BAKU, Azerbaijan — English teacher Gulsham Huseynli is grateful for the little things, such as projectors and wider hallways. For two years, she has been teaching in what was effectively a two-room schoolhouse — teachers took shifts offering classes from two kindergarten classrooms.
It wasn't always like this. The Mingachevir school was once one of the best-known elementary schools in Azerbaijan. But after a war between Armenia and Azerbaijan over the disputed territory Nagorno-Karabakh in the early 1990s, the school became a home for refugees. The overuse brought the once-beautiful building into disrepair.
When the school reopened, hundreds of students used the local kindergarten as a classroom. But thanks to a rebuilding project undertaken by the government, students returned this year to an entirely new campus. There is a big gym, some labs, even rooms for after-school activities like a chess club.
"It's easier," Huseynli said. "It's nice to have English languages center ... . Now we have our own room where we can do movie clubs and conversation clubs. We even have lessons with a projector or computer."
A former Soviet Republic nestled in the Caucasus Moutains, Azerbaijan is growing at breakneck speed thanks to profits from a recently-completed oil pipeline. The country's GDP is one of the fastest growing in the world, having doubled in the last seven years.

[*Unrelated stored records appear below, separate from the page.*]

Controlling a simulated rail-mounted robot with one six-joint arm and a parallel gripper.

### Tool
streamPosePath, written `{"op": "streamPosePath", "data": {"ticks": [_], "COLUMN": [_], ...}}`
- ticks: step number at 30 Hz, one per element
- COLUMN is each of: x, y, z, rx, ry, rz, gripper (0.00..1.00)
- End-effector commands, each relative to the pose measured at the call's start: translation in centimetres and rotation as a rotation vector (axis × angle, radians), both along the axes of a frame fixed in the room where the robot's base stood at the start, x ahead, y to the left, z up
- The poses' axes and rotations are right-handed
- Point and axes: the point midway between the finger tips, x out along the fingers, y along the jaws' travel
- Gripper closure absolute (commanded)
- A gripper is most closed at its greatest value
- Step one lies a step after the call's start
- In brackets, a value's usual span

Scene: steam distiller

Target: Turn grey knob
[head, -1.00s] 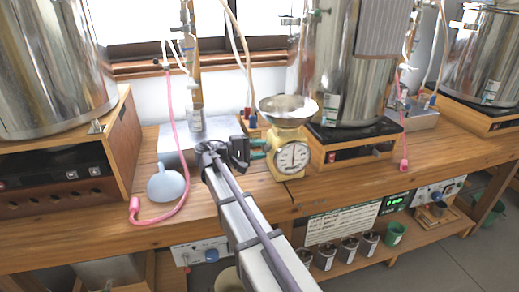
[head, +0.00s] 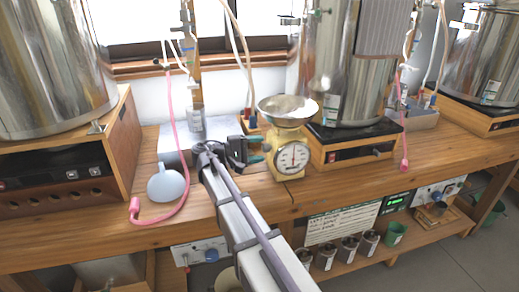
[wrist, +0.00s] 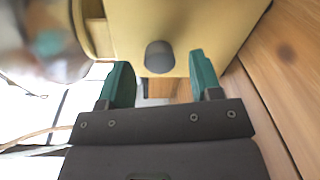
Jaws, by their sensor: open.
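The grey knob (wrist: 160,57) is a small rounded stub on the side of the yellow scale body (wrist: 195,25) in the wrist view. It lies between and slightly beyond the two green fingertips of my gripper (wrist: 160,70), with a gap on both sides. In the head view the yellow scale (head: 290,159) stands on the bench with its dial facing forward and a metal pan (head: 288,108) on top. My gripper (head: 266,153) is open at the scale's left side. The knob is hidden in the head view.
A steel vessel (head: 345,80) on a wooden-cased heater (head: 350,147) stands close on the right. The bench (head: 255,196) in front is clear.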

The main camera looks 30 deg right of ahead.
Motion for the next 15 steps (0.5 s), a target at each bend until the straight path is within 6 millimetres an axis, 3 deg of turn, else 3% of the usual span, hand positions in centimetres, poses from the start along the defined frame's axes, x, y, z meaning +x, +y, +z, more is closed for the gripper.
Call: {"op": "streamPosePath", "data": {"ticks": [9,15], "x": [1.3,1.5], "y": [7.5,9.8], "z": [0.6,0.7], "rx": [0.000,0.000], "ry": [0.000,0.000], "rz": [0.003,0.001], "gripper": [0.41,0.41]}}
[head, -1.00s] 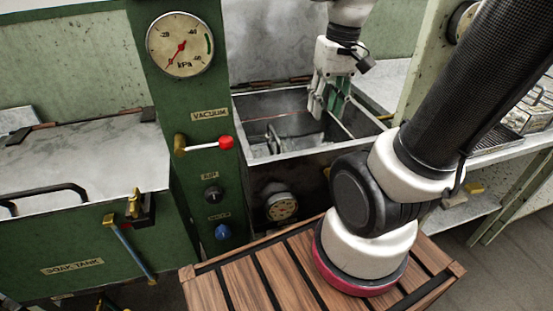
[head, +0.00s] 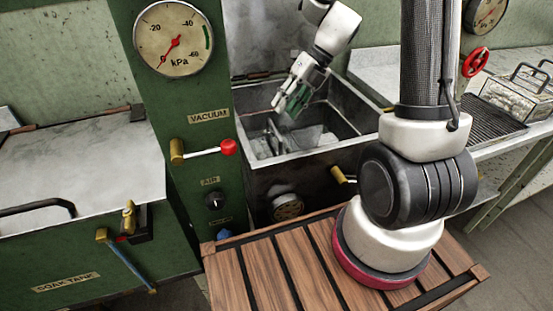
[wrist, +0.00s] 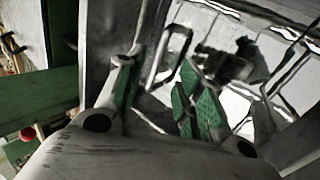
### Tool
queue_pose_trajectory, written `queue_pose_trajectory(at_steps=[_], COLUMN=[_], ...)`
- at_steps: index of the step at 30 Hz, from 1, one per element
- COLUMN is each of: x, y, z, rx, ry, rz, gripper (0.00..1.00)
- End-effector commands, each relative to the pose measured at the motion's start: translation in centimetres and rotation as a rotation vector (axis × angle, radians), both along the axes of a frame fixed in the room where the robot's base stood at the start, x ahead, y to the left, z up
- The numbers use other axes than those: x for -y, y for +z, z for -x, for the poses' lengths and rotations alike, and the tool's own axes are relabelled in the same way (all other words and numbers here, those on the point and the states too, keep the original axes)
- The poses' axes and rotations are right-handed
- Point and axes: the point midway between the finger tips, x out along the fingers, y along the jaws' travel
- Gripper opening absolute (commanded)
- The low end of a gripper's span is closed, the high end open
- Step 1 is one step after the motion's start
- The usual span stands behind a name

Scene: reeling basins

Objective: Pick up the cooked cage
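My gripper (head: 287,106) hangs tilted over the open metal basin (head: 345,147) in the head view. In the wrist view its green-padded fingers (wrist: 158,95) stand apart with nothing gripped between them. Below the fingers, a grey metal piece (head: 292,142) sits low in the basin, partly hidden. A bent metal loop (wrist: 178,50) shows just beyond the fingers in the wrist view. A metal cage with dark handles (head: 518,95) stands on the right bench, well away from my gripper. I cannot tell which of these is the cooked cage.
A green panel with a gauge (head: 173,38) and a red-knobbed lever (head: 228,147) stands left of the basin. The lidded soak tank (head: 75,165) is at far left. A dark grate (head: 490,120) lies on the right bench (head: 400,85). A slatted wooden platform (head: 270,280) is in front.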

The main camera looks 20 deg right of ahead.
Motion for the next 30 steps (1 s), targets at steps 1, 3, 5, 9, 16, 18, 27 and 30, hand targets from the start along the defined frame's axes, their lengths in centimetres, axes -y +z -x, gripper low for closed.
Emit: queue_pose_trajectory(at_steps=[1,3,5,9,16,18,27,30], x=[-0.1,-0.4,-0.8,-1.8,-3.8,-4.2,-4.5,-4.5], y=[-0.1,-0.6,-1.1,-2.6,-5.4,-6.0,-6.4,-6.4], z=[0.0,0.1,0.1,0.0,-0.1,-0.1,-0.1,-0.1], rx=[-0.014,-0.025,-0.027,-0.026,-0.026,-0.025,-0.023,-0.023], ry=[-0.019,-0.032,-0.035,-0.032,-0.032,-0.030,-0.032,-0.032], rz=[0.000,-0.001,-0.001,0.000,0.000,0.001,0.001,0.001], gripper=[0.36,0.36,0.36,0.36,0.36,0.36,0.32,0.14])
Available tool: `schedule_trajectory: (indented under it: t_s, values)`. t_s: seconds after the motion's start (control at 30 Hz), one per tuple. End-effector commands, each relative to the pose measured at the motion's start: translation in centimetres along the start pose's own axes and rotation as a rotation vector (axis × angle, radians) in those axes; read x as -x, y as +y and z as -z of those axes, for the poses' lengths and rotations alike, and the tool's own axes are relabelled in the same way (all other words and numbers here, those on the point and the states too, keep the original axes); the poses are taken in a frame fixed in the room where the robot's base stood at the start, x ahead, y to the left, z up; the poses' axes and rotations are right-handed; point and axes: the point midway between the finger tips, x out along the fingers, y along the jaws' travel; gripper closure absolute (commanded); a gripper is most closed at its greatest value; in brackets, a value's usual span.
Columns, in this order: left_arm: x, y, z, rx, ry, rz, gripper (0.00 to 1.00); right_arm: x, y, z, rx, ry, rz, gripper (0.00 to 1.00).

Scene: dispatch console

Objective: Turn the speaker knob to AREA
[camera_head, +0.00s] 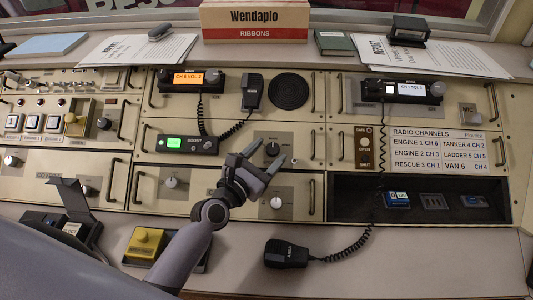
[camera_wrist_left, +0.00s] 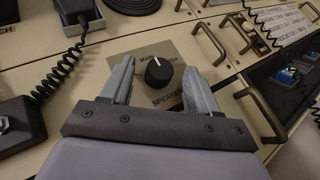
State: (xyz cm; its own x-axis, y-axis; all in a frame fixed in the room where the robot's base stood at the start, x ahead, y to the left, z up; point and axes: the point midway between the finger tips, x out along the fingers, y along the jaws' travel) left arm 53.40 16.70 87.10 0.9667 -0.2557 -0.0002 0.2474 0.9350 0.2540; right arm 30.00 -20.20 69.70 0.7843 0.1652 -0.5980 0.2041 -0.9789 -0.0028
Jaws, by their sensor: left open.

That wealth is trickling down to education in the rural regions, where half of Azerbaijan's population lives. As a result, small, dilapidated rural schools — some lack basics like heating, desks and books — are slowly getting a makeover.
Nonprofits including Save the Children and World Vision have banded with the Azeri government to rebuild or refurbish elementary and secondary schools throughout the country.
One such renovation took place in Garadog Sahil Qasabasi, where as many as 20,000 refugees live. The conflict over Nagorno-Karabakh, a region that borders Azerbaijan and Armenia, has left about 586,000 Azerbaijanis without a home, according to the United Nations High Commission on Human Rights. This number includes about 230,000 children who have been born since the conflict started in 1988.
According to the Internal Displacement Monitoring Center, many families still live in dilapidated public buildings or in permanent settlements located far from neighboring towns. This is true for some in Garadog. Families are crowded into rundown buildings, where ladders have replaced some broken stairwells and cardboard boxes may double as a roof.
In this neighborhood, the small school stands out for its newness. The once run-down building now stands two stories high. A brightly-painted map of Azerbaijan adorns the school's main hallway, and classrooms are adorned with holiday decorations and, in some cases, computers.
"We have been improved because of the government," said Headmistress Elmira Shukuzova. "They have given us everything."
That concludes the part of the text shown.